The Baldwin Gypsy caravan was patterned after the Reading caravans which were built in Reading England roughly between 1870 and 1920. The caravan exterior follows the original Reading design fairly closely, given the constraints of putting it on a flat bed trailer as opposed to having it pulled by a horse. The location of the berth on the inside is close to the original design but the remainder is filled with the accoutrements of the modern RV.
The Caravan was built working part-time over a period of one and a half years by myself, Burt Baldwin and my building partner, Bill Donovan. We are both retired university professors, Bill having taught in the history department and I in the sociology department. That’s Bill in the picture above working on the siding.
Burt Bill
While camping on the edge of the Everglades in Florida, a neighboring camper drew this interpretive sketch giving us a bit of an idea of what the caravan would have looked like in the horse propelled days.

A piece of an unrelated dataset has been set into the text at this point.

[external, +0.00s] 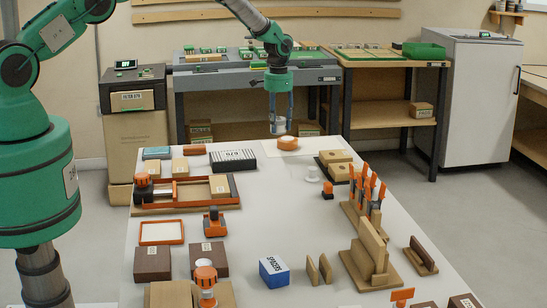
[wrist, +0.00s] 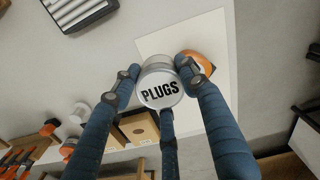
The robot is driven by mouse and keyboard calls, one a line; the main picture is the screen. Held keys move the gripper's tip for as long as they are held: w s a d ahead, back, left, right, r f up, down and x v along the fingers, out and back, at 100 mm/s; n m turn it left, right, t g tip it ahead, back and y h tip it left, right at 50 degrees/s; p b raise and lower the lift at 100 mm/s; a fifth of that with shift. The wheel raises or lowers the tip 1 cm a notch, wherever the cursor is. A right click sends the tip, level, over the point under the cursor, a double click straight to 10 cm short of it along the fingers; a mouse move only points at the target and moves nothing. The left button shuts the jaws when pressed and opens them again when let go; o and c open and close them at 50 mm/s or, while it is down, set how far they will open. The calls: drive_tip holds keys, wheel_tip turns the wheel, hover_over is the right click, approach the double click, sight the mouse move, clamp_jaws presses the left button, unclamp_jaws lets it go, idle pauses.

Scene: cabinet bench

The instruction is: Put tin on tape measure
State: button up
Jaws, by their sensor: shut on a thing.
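The tin (wrist: 160,93) is a pale round can marked PLUGS, held between the fingers of my gripper (wrist: 157,72) in the wrist view. In the external view my gripper (external: 279,118) points down over the far end of the bench with the tin (external: 278,126) at its fingertips. The rounded orange thing that looks like the tape measure (external: 288,142) lies just below and slightly right of the tin, on a white sheet. In the wrist view the tape measure (wrist: 204,62) is partly hidden behind the right finger. I cannot tell whether tin and tape measure touch.
The white sheet (external: 312,146) lies at the bench's far end. A black slotted block (external: 232,160) stands to its left, and a tray with wooden blocks (external: 340,158) to its right. An orange-handled tool rack (external: 365,205) stands nearer. The bench's middle is largely clear.

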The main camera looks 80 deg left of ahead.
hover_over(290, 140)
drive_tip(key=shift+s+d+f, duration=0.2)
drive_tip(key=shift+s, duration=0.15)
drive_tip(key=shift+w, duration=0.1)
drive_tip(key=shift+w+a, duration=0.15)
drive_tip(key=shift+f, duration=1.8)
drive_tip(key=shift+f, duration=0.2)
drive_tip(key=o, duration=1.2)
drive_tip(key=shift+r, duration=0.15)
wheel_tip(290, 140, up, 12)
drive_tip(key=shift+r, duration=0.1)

A BRIEF HISTORY OF THE READING GYPSY CARAVAN
I found C. H, Ward-Jackson and Denis E. Harvey’s The English Gypsy Caravan: Its Origins, Builders,, and Conservation to be an invaluable source of information regarding the origin and construction of the Reading Gypsy caravans. Few days went by when I didn’t consult it during the building process.

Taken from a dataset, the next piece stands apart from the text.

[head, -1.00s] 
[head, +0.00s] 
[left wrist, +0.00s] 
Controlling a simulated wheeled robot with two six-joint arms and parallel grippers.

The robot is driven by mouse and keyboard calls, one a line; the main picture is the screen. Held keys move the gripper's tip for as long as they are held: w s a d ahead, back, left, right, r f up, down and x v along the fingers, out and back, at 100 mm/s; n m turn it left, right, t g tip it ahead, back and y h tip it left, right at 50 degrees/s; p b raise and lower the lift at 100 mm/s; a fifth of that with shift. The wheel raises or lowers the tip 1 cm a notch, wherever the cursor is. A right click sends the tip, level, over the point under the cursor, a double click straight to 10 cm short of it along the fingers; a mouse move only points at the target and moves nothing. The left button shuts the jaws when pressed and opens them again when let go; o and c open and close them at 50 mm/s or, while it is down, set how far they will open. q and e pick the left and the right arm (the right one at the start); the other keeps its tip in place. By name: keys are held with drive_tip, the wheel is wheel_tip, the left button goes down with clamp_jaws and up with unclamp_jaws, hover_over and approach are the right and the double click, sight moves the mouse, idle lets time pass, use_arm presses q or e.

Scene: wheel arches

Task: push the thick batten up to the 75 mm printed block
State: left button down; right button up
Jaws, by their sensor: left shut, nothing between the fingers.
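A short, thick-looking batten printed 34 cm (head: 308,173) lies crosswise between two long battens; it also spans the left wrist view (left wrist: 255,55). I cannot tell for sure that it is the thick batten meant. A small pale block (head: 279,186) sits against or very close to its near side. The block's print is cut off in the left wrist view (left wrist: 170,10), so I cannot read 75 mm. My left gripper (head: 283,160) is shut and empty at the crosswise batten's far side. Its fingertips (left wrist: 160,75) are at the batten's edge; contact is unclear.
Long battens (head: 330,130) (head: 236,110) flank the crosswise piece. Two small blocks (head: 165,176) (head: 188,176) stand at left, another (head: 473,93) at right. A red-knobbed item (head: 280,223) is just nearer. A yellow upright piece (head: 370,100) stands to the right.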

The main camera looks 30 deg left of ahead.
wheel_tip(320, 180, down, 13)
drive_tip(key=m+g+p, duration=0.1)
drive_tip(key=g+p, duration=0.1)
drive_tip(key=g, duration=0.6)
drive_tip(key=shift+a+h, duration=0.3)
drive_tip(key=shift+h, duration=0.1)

The Reading caravan was developed by the Dunton family in Reading, England and according to Ward-Jackson and Harvey was “...the type most liked by Gypsies and the home most characteristic of a good Romany family.” Their main characteristics were straight walls slanted outwards and made of thin strips of wood referred to as pennyboard. The wheels were on the outside and the top was crowned with a mollicroft with windows along both sides.
The above pictures are of a Dunton built Reading gypsy caravan taken at the Owl’s Head Transportation Museum in Rockland, Maine.
It was typically the case that a Gypsy wanting a new caravan wold enter into a four or five year contract with a builder and would begin paying for the caravan when the contract was signed. Ideally the last payment would be made when the caravan was ready to be turned over to the new owner. The builder would rough out all of the wood components for the caravan and set them aside for at least two years to dry. When the wood was dry, the parts would be milled to their final dimensions and actual construction would begin. The last stage was painting which always covered the entire exterior of the caravan. The basic intent was the more elaborate the painting, the better. It was not unusual for up to twenty percent of the total cost of a finished caravan to be for the paint job.
The typical Dunton built Reading was 10 feet long with a front porch extending out 18 inches and a back porch coming out 14 inches. The slanting walls extended out 4 inches from bottom to top. The carriage supporting the caravan was made from oak and the caravan itself from pine. Pennyboard was used only on high end caravans, the majority being built with farthingboard which was somewhat wider hence less expensive than pennyboard. The vertical molding covering the pennyboard was chamfered and decoratively painted.The berth was always located in the back of the caravan and most of the caravans had a wood burning stove, a bureau and a cabinet for dishes. The gypsies typically cooked and ate outside except in bad weather.